1.
Carlos Moedas falou com Daniel Oliveira.
E não teve receio de se colocar no lugar da vulnerabilidade.
O lugar dos seus pesadelos, das suas culpas, do que ficou por dizer.
Tenho visto alguns comentários de gente para quem tudo é oportunismo, para quem tudo se mede pelo que se ganha ou se perde, para quem tudo é aritmética – mas cada vez estou mais convencido de que as pessoas que cheiram oportunismo em todo o lado, que veem cálculo em todo o lado, o fazem por ser esse o seu mundo…
… afinal, só podemos ver de acordo com os nossos olhos; se as trevas já nos invadiram, a nossa visão será naturalmente do tamanho da sombra que em nós floresceu.
2.
O presidente da Câmara de Lisboa voltou a falar do pai.
Um homem respeitado em Beja, fundador do Diário do Alentejo, mas cedo perdido para o álcool.
Voltou a falar do inferno.
Do que sentia nas noites em que rezava (sem rezar) pelo dia em que o pai pudesse chegar normal a casa.

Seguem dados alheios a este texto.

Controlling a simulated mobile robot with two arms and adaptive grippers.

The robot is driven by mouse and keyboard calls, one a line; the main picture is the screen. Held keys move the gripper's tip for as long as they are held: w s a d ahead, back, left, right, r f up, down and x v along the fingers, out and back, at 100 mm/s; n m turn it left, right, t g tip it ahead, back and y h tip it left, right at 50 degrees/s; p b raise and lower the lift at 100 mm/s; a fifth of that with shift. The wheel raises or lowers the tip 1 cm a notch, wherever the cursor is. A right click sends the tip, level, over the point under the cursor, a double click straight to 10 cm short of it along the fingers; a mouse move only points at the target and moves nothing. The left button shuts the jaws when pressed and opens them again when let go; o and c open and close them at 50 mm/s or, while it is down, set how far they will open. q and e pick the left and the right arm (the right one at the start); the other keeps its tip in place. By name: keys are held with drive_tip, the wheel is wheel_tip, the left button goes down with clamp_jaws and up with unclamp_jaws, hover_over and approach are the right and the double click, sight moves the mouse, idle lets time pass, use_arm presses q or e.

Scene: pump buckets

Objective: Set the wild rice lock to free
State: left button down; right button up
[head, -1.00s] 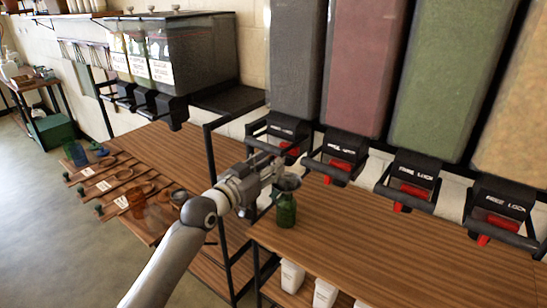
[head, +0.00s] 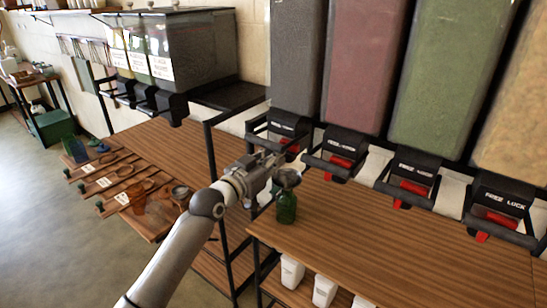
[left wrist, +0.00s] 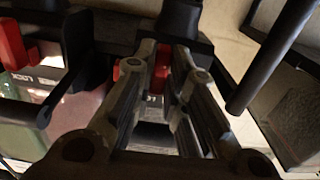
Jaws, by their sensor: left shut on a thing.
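The dark-grey-filled dispenser (head: 297,60), likely the wild rice one though no name label is readable, stands at the left of the row. Its black lock housing (head: 280,127) has a red lever (head: 292,147), partly hidden by my gripper. My left gripper (head: 280,161) is at the front of this housing, shut on the red lever. In the left wrist view, the lever (left wrist: 162,62) shows between the fingertips. The exact lever setting is hard to tell. My right gripper is not in view.
A green jar (head: 287,208) stands on the wooden counter (head: 390,235) just below my gripper. More dispensers with red levers line up to the right, the nearest one reddish (head: 365,70). A black shelf post (head: 212,160) stands left of the gripper. The counter's right is clear.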

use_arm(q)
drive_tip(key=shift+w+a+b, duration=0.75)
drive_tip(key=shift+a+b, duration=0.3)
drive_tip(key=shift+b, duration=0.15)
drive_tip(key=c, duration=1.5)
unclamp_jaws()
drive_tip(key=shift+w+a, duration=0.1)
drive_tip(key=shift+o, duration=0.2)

Da força com que fechava os olhos quando ele punha as chaves à porta na esperança de escutar uma voz mansa e carinhosa, na esperança de que o pai lhe entrasse o tapasse ou lhe perguntasse pelas notas, pelos sonhos, pelas dúvidas, pelas namoradas, pelo que fosse.
3.
Num tempo de tão cruel frieza não posso deixar de dizer que Carlos Moedas merece a consideração dos que acreditam na empatia, na força dos sentimentos, na coragem de uma exposição que nos torna a todos mais humanos.
Não tem nada a ver com o voto, mas com esta coisa de sermos gente, pessoas inteiras.
Ouvi-lo a dizer que se sentiu em paz com a morte do pai é muito forte e muito bonito.
Sei bem o que é, Carlos.
Sentirmo-nos confusos pela paz que nos chega com o fim da dor de quem amamos, sentirmo-nos culpados com a vontade de que o funeral passe depressa para podermos ter finalmente a nossa vida.
4.
Caro Carlos.
Sei que a vida do pai foi marcante, mas se pudesse escolher preferia conhecer a Maria de Lurdes, a mãe que aparou todos os golpes para que o filho pudesse ter um futuro.
A sua mãe.
A que punha o melhor na mesa para si.
A que lhe dizia sempre que já tinha jantado…
… a si e à sua irmã mais velha.
A irmã que foi uma segunda mãe e confidente, que se apagou para o Carlos poder brilhar, a que tem uma admiração infinita por si, a que ficou a chorar no dia em que foi viver para Paris, o dia em que uma bolsa de estudo o salvou de se perder.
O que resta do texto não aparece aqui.